Knapsack problems occur in many domains like logistics, manufacturing, finance and telecommunications. Knapsack problems occur often as subproblems of hard problems in combinatorial optimization like multidimensional knapsack problems.

The parallel implementation of dynamic programming is an important topic since dynamic programming can be combined with other methods like branch and bound in order to produce efficient algorithms for solving problems of the KP family.

Several parallel dynamic programming algorithms have been proposed for KP (e.g. see [2], [3] and [4]). In particular, implementations on a SIMD machine have been performed on a 4K processor ICL DAP [5], a 16K Connection Machine CM-2 (see [6] and [7]) and a 4K MasPar MP-1 machine (see [7]).

In [8], we have presented an original implementation via CUDA of the dense dynamic programming method for KP on a CPU/GPU system with a single GPU. Experiments carried out on a CPU with 3 GHz Xeon Quadro Intel processor and GTX 260 GPU card have shown substantial speedup.

In this paper, we propose an original solution based on multithreading in order to implement via CUDA the dense dynamic programming method on multi GPU architectures. This solution is well suited to the case where CPUs are connected to several GPUs; it is also particularly efficient.

The use of CPU/GPU systems for solving difficult combinatorial optimization problems is a great challenge so as to reduce drastically the time needed to solve the problem and the memory occupancy.

We refer to [8] for aspects related to memory occupancy and data compression techniques. Reference is also made to [9], for a study on local search methods and GPU computing for combinatorial optimization problems.
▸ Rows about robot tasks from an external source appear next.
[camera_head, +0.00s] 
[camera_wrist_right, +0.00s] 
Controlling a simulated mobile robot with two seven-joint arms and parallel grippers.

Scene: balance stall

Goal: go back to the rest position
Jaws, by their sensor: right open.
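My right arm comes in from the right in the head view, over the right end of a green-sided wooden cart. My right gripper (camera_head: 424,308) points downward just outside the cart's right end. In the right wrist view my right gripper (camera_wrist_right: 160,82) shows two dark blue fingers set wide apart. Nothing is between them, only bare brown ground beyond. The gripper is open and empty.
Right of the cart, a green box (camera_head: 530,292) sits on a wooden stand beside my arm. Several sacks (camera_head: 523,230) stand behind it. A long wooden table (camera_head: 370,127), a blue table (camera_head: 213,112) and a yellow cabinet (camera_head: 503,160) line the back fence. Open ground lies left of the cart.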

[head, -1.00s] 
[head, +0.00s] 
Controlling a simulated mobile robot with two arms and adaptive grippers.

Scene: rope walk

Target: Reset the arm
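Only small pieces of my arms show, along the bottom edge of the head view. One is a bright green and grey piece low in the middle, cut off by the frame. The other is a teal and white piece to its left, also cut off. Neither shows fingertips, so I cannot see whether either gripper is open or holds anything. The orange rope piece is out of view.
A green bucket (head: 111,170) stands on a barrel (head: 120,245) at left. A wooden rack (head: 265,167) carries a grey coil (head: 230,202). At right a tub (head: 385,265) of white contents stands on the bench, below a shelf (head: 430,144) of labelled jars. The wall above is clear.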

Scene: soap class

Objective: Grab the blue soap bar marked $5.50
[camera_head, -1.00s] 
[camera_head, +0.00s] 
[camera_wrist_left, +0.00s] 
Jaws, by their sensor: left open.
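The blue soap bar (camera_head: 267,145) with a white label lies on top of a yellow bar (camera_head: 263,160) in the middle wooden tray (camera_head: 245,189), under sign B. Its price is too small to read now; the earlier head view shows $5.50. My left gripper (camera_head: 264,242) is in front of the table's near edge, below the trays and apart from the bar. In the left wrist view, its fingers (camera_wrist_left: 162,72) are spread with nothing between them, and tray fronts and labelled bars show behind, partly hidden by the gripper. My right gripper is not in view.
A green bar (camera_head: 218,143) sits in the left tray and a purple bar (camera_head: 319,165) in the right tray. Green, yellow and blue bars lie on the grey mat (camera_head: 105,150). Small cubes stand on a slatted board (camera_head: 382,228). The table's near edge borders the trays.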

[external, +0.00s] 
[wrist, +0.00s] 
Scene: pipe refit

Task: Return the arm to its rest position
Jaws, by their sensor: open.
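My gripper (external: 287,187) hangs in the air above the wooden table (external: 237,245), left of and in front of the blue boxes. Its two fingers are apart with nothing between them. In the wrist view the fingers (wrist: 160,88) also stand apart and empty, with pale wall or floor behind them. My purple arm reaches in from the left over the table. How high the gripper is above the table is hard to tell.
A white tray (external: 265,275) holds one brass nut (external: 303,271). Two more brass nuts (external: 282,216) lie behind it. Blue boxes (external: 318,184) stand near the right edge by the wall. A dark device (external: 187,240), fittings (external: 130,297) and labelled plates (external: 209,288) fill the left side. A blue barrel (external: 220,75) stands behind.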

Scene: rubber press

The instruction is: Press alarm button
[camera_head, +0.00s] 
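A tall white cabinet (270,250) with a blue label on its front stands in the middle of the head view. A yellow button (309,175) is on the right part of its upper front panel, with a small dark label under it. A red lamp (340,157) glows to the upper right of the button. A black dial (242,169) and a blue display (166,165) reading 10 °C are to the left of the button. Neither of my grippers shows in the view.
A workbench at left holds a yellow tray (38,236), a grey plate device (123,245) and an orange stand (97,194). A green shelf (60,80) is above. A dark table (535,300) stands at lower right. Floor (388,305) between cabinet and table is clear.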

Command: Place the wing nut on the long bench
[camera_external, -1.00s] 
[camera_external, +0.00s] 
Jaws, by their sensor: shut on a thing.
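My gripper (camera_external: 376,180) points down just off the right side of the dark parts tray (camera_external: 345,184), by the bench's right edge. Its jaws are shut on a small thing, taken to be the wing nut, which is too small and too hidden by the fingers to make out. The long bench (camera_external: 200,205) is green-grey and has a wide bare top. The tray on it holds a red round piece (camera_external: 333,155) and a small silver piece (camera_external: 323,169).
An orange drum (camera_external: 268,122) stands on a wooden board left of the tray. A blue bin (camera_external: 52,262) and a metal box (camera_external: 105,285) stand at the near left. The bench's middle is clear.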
The knapsack problem and the dense dynamic programming method are presented in Section 2. Section 3 deals with the implementation via CUDA of the dense dynamic programming method on a multi GPU system. Computational results are displayed and analyzed in Section 4. Section 5 deals with conclusions and future work.

II. KNAPSACK PROBLEM

The knapsack problem is among the most studied discrete optimization problems; KP is also one of the simplest prototypes of integer linear programming problems. The knapsack problem arises as a subproblem of many complex problems (see for example [10] - [13]).

A. Problem Formulation

Given a set of n items $i$, with profit $p_i \in \mathbb{N}_+^*$ and weight $w_i \in \mathbb{N}_+^*$, and a knapsack with the capacity $C \in \mathbb{N}_+^*$, KP can be defined as the following integer programming problem:

\[
\begin{align*}
\text{(KP)} \quad \text{min} & \sum_{i=1}^{n} p_i x_i , \\
\text{s.t.} & \sum_{i=1}^{n} w_i x_i \leq C, \\
& x_i \in \{0, 1\}, \quad i \in \{1, ..., n\}.
\end{align*}
\]

To avoid any trivial solution, we assume that:

\[
\begin{align*}
\forall i \in \{1, ..., n\}, \quad w_i & \leq C, \\
\sum_{i=1}^{n} w_i & > C.
\end{align*}
\]
B. Solution via Dynamic programming

Bellman’s dynamic programming method, e.g. see [14], was the first exact method to be proposed in order to solve KP. It consists in computing at each step \( k \in \{1, ..., n\} \), the values of \( f_k(\hat{c}) \), \( \hat{c} \in \{0, ..., C\} \), via the classical dynamic programming recursion:

\[
f_k(\hat{c}) = \begin{cases} 
  f_{k-1}(\hat{c}), & \hat{c} \leq w_k - 1, \\
  \max\{f_{k-1}(\hat{c}), f_{k-1}(\hat{c} - w_k) + p_k\}, & \hat{c} \geq w_k,
\end{cases}
\]

with, \( f_0(\hat{c}) = 0 \), \( \hat{c} \in \{0, ..., C\} \).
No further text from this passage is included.